Noticia de La Habana
Por Eduardo Escobar
El Tiempo, Bogotá
Cuba fue en 1960 el escándalo de una esperanza de realización para quienes tuvimos entonces 15 años y ningún futuro. Castro era un joven Cristo con la mirada límpida puesta en el cielo, apoyado en un fusil, como lo retrataban las revistas de todo el mundo. Ícono de la pureza revolucionaria junto a su gallada de desaforados, como el Che Guevara, ese argentino apocalíptico, híbrido de Cantinflas y Juan Evangelista, un tipo tierno pero bruto empeñado en mejorar el mundo con una dialéctica del odio de su invención, atizando incendios y organizando genocidios.

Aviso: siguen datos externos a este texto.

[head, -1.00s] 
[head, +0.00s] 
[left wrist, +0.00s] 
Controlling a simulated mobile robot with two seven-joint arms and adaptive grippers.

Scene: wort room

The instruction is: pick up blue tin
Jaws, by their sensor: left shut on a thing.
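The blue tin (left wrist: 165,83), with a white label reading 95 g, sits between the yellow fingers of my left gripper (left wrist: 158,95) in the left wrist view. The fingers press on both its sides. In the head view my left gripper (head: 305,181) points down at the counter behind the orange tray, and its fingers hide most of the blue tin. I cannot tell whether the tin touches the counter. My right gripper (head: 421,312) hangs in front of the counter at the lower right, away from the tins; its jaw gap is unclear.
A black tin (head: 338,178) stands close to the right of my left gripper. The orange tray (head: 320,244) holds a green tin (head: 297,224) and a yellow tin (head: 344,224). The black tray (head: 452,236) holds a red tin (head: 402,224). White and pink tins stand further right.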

Cuba era una capital intelectual del mundo más importante que París y Nueva York. Todos los talentos de la Tierra paseaban La Habana atentos al experimento tropical. Poetas, pintores, filósofos como Sartre, que dejó testimonio en un libro apasionado, Huracán sobre el azúcar. Cortázar, Ernesto Cardenal, Allen Ginsberg.
Sin embargo, comenzó a asomar un rostro aciago detrás de los logros de la alfabetización y la fiesta plural de artistas. Y la realidad impuso su mandato: era imposible en la cuna del mambo, junto al Tropicana, la fantasía económica de un aburrido periodista alemán que además había sido tergiversada en burocracia con horrible suerte por una cuerda de judíos esteparios, y pervertida en crueldad policial por Stalin, un ex seminarista ladino y paranoico.

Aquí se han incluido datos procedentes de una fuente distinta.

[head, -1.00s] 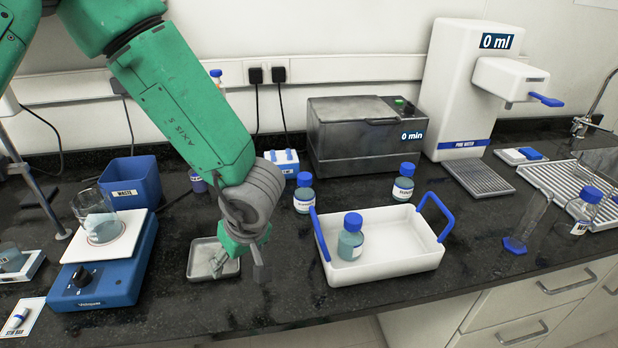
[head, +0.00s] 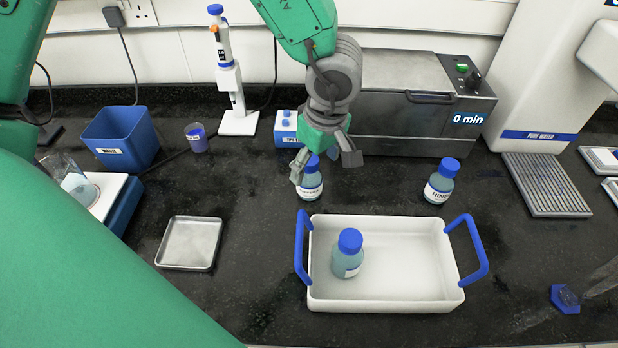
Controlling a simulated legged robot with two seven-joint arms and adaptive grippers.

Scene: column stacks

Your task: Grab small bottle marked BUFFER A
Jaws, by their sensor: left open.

El modelo ruso y su reflejo cubano condujeron al fracaso en un proceso paralelo y amargo la ilusión del Reino de la Tierra, de una libertad secular. El socialismo con rostro humano del principio paró en la fatalidad del socialismo real, expresión que escondía la aparición impensada de una aristocracia de partido fundada en el color de las ideas como antes se fincaba en la sangre.

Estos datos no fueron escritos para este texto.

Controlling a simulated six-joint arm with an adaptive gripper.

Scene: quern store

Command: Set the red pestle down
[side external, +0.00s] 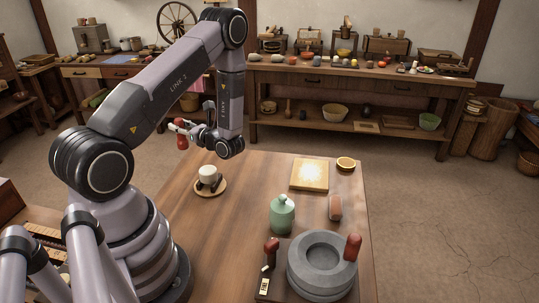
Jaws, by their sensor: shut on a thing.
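The red pestle (182,143) hangs upright, high near the far left corner of the table, clear of its top. My gripper (182,127) is shut on its upper part. The fingers are small in this view and partly hidden by the pestle. The wooden table (228,228) is below and to the right.
A grey stone quern (304,278) with a red handle (353,247) stands at the front. The table's middle is clear.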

A pesar de la caída de la conspiración espartana de la Rusia soviética, Cuba mantuvo el hechizo por la obstinación de Castro. Pero Castro envejeció derivado de Cristo Dictador en el fantasma de un profeta patético que ya no puede ocultar la tristeza de su proyecto de vida, la frustración de una sociedad para la dicha.
Grave como un padre en derrota, Fidel duele hoy en el alma. Para uno que lo amó a los 15 años como a un redentor el tamaño de su melancolía se siente como un peso propio, como la última prueba de que todos los planes de la buena voluntad están condenados en el porvenir.
En el documental de Oliver Stone que pasaron por la televisión colombiana Fidel recuerda al viejo caballero de la triste figura. Su voz me conmovió aguada por el llanto reprimido, preguntando al mar habanero, ante un mundo inesperado que la ortodoxia marxista no previó porque es imposible pensar en pandilla: por qué le dieron esto al pueblo, por qué le mostraron esto al pueblo. Se lamentaba. Refiriéndose a la tecnología globalizadora de las comunicaciones, los teléfonos celulares, Internet. A todo eso que ahora comienzan a tener los cubanos en derecho, mientras él se obstina en vivir para contemplar la polvareda de su utopía.
Consolado por el triunfo irrisorio de haber sobrevivido de milagro a centenares de intentos de asesinato, y al bloqueo. Corroborando la torpeza de los servicios de espionaje yanqui para la política y el crimen al mismo tiempo.
El uso de los teléfonos celulares permitido por su hermano Raúl arrastrará otras cosas en Cuba: el derecho a leer lo que le dé la gana, por ejemplo. A salir de la minoría de edad. Y detrás vendrá el final de la Cuba de Fidel.
A una laureada escritora colombiana le preguntaron en una entrevista su opinión sobre Cuba. Y respondió. Es nuestro sueño. Eso le pasa por acostarse con el estómago lleno.
Mientras tanto, Cuba comienza a despertar de una fábula que trastornó la pesadilla, al reino de los desórdenes del individualismo.
Atroces también, como la Utopía colectiva, hay que decirlo. Pero abiertos a todas las posibilidades, incluso al error. Y donde, sobre todo, puedes expresarlo sin temor a los funcionarios.